I tried to explain to my parents that nowadays, stopping after a bachelors degree was like stopping after a high school diploma in their day. With a B.A., you’re an underachiever, you’re incomplete. I can’t believe that I was so excited to graduate with my B.A. that I couldn’t sleep the night before, almost four years ago to the day. It isn’t really all that impressive, is it?

Acquaintances jump into conversations with the opener, “So, are you going back to school?” Friends and family check to see if I’m any closer to a masters degree–closer to legitimacy. They don’t want to hear that I’m satisfied with my job that doesn’t require an M.S.

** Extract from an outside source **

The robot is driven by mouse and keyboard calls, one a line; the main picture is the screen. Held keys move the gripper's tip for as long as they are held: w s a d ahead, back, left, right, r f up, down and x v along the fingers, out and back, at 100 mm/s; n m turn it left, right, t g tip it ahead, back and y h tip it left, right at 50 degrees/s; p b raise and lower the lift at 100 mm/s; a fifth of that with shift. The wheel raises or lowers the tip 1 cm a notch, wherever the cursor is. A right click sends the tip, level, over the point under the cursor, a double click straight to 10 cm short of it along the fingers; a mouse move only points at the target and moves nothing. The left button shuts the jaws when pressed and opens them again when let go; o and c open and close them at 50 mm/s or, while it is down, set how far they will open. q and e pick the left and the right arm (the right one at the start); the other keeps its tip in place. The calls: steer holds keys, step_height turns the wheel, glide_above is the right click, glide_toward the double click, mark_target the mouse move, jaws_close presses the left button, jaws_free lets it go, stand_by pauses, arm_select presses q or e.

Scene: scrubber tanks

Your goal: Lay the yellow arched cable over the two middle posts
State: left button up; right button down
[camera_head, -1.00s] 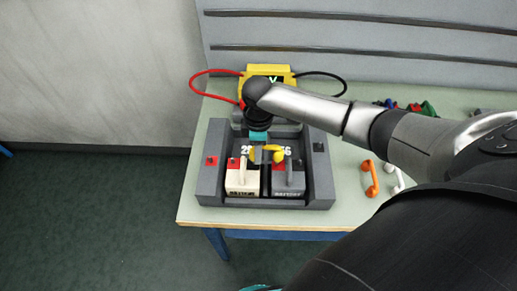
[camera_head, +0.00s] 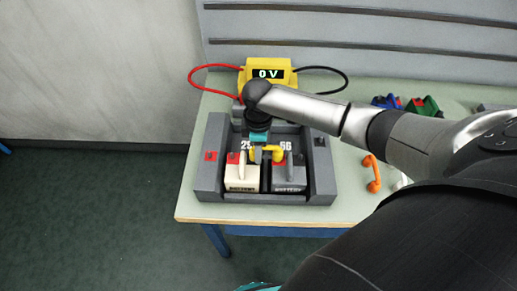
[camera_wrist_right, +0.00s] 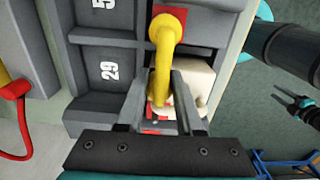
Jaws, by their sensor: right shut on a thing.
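My right gripper (camera_head: 262,153) is shut on the yellow arched cable (camera_head: 277,153), above the middle of the battery tray. In the right wrist view, the cable (camera_wrist_right: 167,45) rises from between the fingers (camera_wrist_right: 160,90) and bends away toward a red patch. A cream battery (camera_head: 242,178) and a dark grey battery (camera_head: 289,178) stand side by side in the grey tray (camera_head: 210,180). The gripper and cable hide the middle posts, so I cannot tell whether the cable touches them. My left gripper is not clearly in view.
A yellow meter (camera_head: 283,77) reading 0 V stands behind the tray, with a red cable (camera_head: 195,77) and a black cable (camera_head: 343,78) looping out. An orange arched cable (camera_head: 373,173) lies right of the tray. Blue and green items stand at the back right.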

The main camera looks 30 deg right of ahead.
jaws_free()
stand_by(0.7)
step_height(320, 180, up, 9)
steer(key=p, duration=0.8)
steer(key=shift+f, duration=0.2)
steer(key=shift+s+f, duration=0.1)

I don’t bother saying, “I’m not planning to get a masters degree any time soon, but I just wrote two poems and I had an amazing counseling session at work today and I just learned how to test hematocrit and I finally did a supported handstand in yoga and I sat and talked for a while with one of my best friends and I printed some photos I took and they look really good and I’m almost finished knitting a pair of socks” because that’s not what people want to hear. I don’t think they like to hear that someone is fulfilled with a slightly untraditional path.

I love that my friends have aspirations, but I have them, too, and we don’t need to have the same ones. I hate the assumptions and the chasm between us. I hate the implication that I’m not doing enough when in fact, I’m doing a whole lot, and you don’t need the GRE for that.

P.S. To friends who think this is about you: It isn’t. It’s about society. Don’t apologize; just think about it.